THE EXERCISE:
Identify the lines that contain the string "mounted" and report only how many there are.

Records excerpted from a collection
— start —

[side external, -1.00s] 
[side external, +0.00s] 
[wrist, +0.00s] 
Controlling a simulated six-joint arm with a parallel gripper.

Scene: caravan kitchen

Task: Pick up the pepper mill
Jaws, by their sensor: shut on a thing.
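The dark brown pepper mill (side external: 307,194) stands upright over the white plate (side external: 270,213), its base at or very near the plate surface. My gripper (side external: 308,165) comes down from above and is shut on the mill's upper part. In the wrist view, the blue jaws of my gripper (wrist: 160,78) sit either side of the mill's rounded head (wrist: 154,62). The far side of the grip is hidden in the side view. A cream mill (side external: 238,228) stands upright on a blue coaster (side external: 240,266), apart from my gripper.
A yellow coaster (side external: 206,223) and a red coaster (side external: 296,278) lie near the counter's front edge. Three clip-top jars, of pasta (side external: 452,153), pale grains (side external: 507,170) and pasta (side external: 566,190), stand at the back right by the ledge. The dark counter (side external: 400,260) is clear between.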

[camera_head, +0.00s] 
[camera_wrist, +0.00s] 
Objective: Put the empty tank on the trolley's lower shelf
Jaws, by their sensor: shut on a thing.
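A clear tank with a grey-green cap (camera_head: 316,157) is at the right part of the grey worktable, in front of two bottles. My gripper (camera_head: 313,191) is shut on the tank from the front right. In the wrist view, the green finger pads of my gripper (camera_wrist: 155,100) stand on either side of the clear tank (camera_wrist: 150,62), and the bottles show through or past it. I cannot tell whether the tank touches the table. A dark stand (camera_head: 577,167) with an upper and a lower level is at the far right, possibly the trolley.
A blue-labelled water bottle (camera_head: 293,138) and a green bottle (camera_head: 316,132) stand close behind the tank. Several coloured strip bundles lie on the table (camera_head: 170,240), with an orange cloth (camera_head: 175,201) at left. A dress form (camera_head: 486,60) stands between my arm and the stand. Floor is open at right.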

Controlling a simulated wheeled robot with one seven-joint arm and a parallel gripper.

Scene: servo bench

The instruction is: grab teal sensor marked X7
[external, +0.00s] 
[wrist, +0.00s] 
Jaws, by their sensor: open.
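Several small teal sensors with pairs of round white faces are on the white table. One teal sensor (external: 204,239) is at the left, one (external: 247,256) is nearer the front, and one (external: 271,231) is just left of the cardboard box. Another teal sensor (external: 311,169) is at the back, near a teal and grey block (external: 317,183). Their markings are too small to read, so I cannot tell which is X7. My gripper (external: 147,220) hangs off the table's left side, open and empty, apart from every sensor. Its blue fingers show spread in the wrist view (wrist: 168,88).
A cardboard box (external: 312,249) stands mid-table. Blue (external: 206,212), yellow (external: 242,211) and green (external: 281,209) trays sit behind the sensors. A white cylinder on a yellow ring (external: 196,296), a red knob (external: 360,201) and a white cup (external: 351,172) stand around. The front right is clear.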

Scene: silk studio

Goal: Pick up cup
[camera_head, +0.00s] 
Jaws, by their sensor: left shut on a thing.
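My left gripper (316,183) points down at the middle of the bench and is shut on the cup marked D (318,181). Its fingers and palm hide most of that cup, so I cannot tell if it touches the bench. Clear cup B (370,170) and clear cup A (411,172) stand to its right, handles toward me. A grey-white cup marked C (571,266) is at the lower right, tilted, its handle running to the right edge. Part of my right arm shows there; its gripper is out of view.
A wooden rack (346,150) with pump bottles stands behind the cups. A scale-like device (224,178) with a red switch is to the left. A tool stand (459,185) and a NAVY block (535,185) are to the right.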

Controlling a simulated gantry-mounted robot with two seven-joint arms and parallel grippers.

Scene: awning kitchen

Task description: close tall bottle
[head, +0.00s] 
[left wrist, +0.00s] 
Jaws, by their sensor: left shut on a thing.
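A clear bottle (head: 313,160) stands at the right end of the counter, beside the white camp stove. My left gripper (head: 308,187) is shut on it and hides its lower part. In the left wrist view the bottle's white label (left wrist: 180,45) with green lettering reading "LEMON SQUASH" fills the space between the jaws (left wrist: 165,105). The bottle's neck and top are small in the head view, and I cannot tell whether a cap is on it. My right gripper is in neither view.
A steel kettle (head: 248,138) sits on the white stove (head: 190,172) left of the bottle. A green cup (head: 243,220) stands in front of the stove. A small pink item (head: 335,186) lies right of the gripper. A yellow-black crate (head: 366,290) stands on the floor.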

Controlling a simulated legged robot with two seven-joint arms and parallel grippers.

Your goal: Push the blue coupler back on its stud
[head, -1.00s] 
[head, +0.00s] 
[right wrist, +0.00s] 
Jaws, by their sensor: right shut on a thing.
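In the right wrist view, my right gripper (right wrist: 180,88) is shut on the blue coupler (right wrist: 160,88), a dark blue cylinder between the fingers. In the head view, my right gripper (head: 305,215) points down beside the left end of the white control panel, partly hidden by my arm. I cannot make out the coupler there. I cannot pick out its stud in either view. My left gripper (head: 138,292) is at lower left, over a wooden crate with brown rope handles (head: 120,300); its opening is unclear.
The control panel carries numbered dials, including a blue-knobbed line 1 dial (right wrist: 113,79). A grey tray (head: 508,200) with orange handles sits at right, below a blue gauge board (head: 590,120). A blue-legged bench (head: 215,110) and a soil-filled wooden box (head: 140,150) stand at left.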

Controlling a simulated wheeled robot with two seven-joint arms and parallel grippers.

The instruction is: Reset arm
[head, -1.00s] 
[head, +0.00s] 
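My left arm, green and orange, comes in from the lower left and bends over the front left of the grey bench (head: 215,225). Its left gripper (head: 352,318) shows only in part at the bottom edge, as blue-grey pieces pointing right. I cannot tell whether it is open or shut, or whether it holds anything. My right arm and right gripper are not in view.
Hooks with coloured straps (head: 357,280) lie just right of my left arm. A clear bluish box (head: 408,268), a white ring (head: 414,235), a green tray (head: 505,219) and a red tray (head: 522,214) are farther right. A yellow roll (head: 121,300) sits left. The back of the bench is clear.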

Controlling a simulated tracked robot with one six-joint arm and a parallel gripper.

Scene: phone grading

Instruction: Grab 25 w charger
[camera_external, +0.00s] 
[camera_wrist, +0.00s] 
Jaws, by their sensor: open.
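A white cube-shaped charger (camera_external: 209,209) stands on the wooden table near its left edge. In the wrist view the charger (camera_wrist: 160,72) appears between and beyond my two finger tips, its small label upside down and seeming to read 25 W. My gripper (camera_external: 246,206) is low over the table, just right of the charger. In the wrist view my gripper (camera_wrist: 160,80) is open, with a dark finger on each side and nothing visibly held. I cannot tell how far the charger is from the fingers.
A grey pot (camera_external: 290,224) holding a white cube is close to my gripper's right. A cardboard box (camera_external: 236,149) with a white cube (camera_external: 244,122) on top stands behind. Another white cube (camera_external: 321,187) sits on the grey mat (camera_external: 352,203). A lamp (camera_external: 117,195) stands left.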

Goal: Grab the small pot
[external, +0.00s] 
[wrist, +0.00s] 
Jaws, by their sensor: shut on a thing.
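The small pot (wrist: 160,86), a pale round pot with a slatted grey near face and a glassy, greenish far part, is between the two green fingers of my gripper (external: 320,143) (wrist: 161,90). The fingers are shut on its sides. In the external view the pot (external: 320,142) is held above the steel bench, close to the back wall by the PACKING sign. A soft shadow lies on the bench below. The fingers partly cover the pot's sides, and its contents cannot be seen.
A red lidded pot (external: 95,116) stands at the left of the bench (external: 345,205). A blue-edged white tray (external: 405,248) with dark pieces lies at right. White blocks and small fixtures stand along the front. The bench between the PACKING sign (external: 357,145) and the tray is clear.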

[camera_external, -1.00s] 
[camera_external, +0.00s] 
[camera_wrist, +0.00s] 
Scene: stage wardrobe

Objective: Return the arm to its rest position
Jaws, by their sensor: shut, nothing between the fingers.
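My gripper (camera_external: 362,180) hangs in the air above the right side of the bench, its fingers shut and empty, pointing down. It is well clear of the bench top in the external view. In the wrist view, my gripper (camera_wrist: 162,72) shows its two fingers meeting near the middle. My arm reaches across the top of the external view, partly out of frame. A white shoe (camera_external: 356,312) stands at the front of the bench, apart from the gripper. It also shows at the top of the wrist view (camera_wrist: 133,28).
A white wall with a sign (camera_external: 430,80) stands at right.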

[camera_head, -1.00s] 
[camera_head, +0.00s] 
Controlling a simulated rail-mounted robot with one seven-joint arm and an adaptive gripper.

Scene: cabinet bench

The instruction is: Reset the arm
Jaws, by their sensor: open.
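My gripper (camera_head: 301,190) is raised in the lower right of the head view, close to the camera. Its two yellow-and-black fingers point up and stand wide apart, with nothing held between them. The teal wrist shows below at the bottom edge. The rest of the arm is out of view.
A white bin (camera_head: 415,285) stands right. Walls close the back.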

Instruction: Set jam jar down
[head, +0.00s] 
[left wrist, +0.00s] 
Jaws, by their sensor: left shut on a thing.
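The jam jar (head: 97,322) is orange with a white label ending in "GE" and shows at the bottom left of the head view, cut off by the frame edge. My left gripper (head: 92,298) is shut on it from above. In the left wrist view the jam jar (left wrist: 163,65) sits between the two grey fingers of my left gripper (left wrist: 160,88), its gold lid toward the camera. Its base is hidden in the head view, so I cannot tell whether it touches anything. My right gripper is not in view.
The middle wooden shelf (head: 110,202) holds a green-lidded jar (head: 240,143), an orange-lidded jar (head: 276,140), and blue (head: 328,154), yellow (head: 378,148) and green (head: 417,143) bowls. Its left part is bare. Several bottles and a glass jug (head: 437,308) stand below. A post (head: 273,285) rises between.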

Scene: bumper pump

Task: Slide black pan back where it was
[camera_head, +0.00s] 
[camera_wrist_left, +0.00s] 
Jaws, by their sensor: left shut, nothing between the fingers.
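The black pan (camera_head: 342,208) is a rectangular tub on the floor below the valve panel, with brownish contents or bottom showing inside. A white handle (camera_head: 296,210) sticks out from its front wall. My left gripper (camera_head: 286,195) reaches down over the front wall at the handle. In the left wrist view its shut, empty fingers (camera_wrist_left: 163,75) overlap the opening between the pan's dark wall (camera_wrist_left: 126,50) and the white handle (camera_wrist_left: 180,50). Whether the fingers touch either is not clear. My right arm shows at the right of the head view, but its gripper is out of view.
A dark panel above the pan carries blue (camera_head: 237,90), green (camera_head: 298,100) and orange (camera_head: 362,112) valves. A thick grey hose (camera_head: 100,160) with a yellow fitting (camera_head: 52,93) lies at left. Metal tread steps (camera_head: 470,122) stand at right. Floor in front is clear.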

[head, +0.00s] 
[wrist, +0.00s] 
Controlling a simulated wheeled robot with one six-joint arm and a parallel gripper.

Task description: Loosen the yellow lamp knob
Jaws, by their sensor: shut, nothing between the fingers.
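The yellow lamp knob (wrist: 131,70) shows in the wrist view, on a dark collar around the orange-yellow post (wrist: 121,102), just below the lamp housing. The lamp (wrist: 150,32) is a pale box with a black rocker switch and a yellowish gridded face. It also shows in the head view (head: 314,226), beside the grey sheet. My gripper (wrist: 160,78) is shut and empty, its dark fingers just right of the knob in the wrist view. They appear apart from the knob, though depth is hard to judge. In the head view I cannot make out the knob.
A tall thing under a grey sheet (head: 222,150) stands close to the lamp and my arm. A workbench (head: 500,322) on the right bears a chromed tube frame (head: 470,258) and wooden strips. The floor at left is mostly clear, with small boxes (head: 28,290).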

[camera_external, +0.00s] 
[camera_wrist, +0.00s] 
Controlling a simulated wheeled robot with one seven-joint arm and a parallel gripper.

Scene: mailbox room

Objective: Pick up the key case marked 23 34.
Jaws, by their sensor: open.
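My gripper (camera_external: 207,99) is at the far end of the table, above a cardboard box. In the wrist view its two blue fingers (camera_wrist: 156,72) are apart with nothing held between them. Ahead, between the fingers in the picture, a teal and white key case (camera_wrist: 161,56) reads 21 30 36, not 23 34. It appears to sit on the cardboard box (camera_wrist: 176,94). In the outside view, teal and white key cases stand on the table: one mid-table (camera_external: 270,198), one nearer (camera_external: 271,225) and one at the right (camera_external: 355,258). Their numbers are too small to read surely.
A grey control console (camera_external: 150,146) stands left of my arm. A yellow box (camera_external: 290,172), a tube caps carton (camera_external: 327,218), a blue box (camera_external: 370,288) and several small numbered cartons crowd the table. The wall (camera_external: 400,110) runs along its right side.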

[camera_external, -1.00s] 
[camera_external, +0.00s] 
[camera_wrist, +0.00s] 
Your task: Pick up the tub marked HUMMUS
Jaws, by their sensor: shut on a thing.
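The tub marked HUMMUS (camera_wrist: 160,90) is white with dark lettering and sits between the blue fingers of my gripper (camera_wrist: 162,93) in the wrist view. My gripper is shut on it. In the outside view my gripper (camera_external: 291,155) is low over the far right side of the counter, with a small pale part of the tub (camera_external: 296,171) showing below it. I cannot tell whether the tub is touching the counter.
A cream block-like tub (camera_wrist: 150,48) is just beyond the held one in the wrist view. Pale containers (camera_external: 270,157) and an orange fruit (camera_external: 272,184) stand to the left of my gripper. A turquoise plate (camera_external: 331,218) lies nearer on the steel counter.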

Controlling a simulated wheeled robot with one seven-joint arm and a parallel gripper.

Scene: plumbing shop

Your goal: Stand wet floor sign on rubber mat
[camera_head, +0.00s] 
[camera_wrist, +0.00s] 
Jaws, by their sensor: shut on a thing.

— end —

ANSWER BELOW:
2